Pardons are granted by governors across the country, especially departing chief executives like Mr. Richardson, who has served eight years in office and is prevented by term limits from running again.

But the proposed clemency for Billy the Kid, who also went by the names Henry McCarty and William H. Bonney, is provoking strong reactions in this history-minded state — even more so because people who claim family links to the central characters in the drama still live here.

“There's still family involved,” said Dorothy Massey, who co-owns the Collected Works Bookstore, which was recently found to be on the site of an old jail in Santa Fe where the Kid was briefly detained. “If Pat Garrett had no kith and kin and Billy the Kid had no kith and kin, this would be history and nothing more.”

At Ms. Massey's bookstore recently, two members of the Garrett family sipped coffee with descendants of John Henry Tunstall, a rancher who once hired Billy the Kid and whose murder in 1878 set off the Lincoln County War.

Elbert Garcia of Santa Rosa, N.M., a retired aerospace executive in his 70s who professes to be a great-grandson of the Kid, has pushed for a pardon for his relative when the issue has come up in the past but has stayed quiet this time around.

When a New Mexico lawmaker proposed a pardon for Billy the Kid in 2001, the main opposition came from the offspring of Sheriff William Brady, who was ambushed and killed in southern New Mexico in 1878 by a group of outlaws that included the Kid.

This time around, Garrett descendants, fearful that their ancestor's reputation is being besmirched, are waging a public campaign to urge the governor to abandon the pardon and back the sheriff. They were particularly upset by an investigation that Mr. Richardson initially supported into whether their ancestor shot the wrong man.

“If Billy the Kid were living amongst us now, would you issue a pardon for someone who made his living as a thief and, more egregiously, who killed four law enforcement officers and numerous others?” the Garrett family wrote to Mr. Richardson last month.

But no modern-day cop killer has the romanticism attached to him that Billy the Kid does. Despite the strong objections by some, the governor is holding out the possibility of an 11th-hour pardon, which he acknowledges would be rooted both in history and publicity. (New Mexico's official tourism Web site is heavy on Billy the Kid lore.)

“It will be based on the facts, on the documents, on the discussions between Lew Wallace and Billy the Kid,” Mr. Richardson said in his office this week. “It's a question of whether as a governor, I would be fulfilling my obligations in the area of pardons by fulfilling this promise that was never kept.”

He added, “Admittedly, this also gets good publicity for the state.”

The governor's critics say it also draws more attention to Mr. Richardson, whose presidential ambitions were quashed and who had to withdraw from consideration for a post in the Obama administration because of a conflict-of-interest investigation that has since been closed. As for his future plans, Mr. Richardson said, “I'm going to fade into the sunset like Billy the Kid.”

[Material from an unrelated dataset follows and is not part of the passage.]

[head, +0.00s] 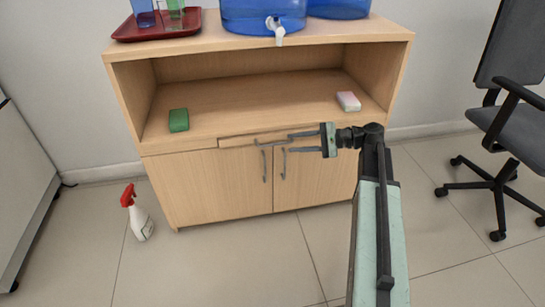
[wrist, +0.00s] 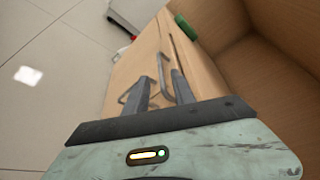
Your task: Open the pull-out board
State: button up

Then he quipped, “Hopefully, I won't have the same outcome.”

New Mexico leaves pardons solely up to the governor's discretion — “unrestrained by any consideration other than his conscience, wisdom and sense of public duty,” the state's executive clemency guidelines say.

Whether a Billy the Kid pardon makes good sense is being hotly debated here by Kid experts, who seem to be a wide-ranging group that includes bona fide historians and men on sidewalks strumming guitars for tips. Mr. Richardson says his mail shows the state about evenly split on the issue.

The state's historian, Rick Hendricks, is on the no side, although he said Mr. Richardson had not yet asked him his opinion.

“The governor may have developed some information that I'm not privy to,” Mr. Hendricks said. “Barring finding any new documentation that gives me more information into the thought process of Governor Wallace, I would be hard pressed to make that determination.”

Bob Ross, the amateur Billy the Kid historian who managed to document last year that the jail that held the Kid was a block from where a plaque said it was in downtown Santa Fe, also came down against a pardon.

“It's a vain gesture at this point,” Mr. Ross said. “The purpose of pardoning him would be to save his life. It's too late for that. By pardoning him, what are you saying? Are you saying he didn't kill Sheriff Brady? The facts are hard that he did and that he was a professional horse and cattle rustler.”

But Mark Lee Gardner, author of “To Hell on a Fast Horse: Billy the Kid, Pat Garrett and the Epic Chase to Justice in the Old West,” said that the Kid was offered a deal by Mr. Wallace and that it should be honored, even all these years later.

The debate, though, Mr. Gardner considers a good thing.

“In an age when we don't think people are passionate about history, this is refreshing,” he said. “Everyone is talking about this.”

The Kid's fame as a gun-slinging outlaw grew from his exploits during the Lincoln County War, a feud that bathed central New Mexico in blood. Mr. Richardson said that if he did decide to go ahead with a pardon, he would first air the issue at a big public gathering in Lincoln County. The only warring that would be allowed would be with words.